I guess there are a few others as well...

Ligo and Virgo indeed :)

Good point
I did not know that they knew what the waves were from that they detected.
This is not my field but more of an interest.

It is slightly more subtle. The only phenomenon we know that is capable to produce such waves is the merging of two blackholes. Roughly speaking, this is more or less the same, but in fact, that could be something else that acts as a blackhole (a kind of "smell like a blackhole, live like a blackhole and eat like a blockhole" object). From our human perspective, therefore, this would simply be a blackhole. I don't know if I made this little difference clear enough.

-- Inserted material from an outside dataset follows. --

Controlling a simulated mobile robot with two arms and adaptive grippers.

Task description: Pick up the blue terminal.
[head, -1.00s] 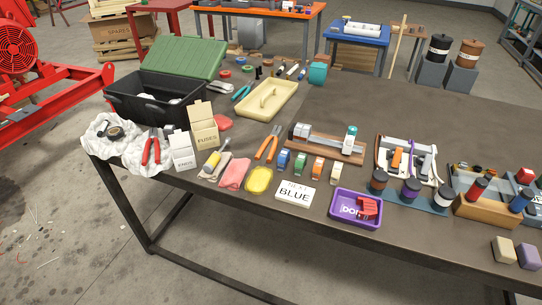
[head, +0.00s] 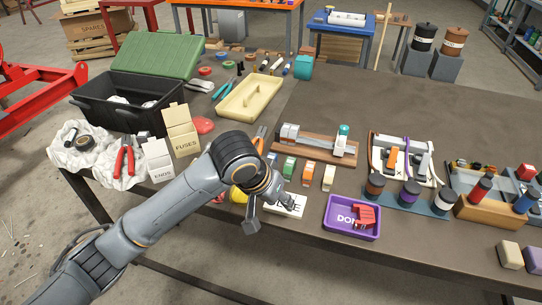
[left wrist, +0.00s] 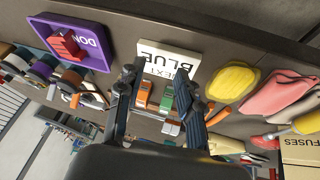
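The blue terminal (head: 271,158) stands on the table at the left end of a row with the green terminal (head: 289,167), orange terminal (head: 308,173) and white terminal (head: 328,178). My left arm partly hides it in the head view. My left gripper (head: 271,207) is over the white NEXT BLUE card (head: 296,208), on the near side of the row. In the left wrist view the gripper (left wrist: 156,74) is open and empty, with the orange and green terminals showing between its fingers. The blue terminal is mostly hidden behind the right-hand finger there. My right gripper is out of view.
A purple DONE tray (head: 337,229) holding a red terminal (head: 364,215) stands right of the card. A wooden base with a rail (head: 320,150) lies behind the row. The table right of the rail is partly clear.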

Please let me know. (and please apologies for the delay; I was so busy in offline life ;) ).

Its never to late :)

We picked up some waves from two colliding neutron stars that .
That caused some rethinking.
I don’t know that much about and more like a novice

The nice feature with the neutron star event is that it was followed by something visible with gamma rays. We thus had several ways to get information on the same catastrophic cosmic event: the three gravitational wave observatories plus many telescopes.

I only heard bits and pieces and that they thought it was black holes colliding.
I am starting to think that Neutron stars and their many types are worse, more destructive the black holes

They actually saw both: a bunch of black hole events and a single neutron star events.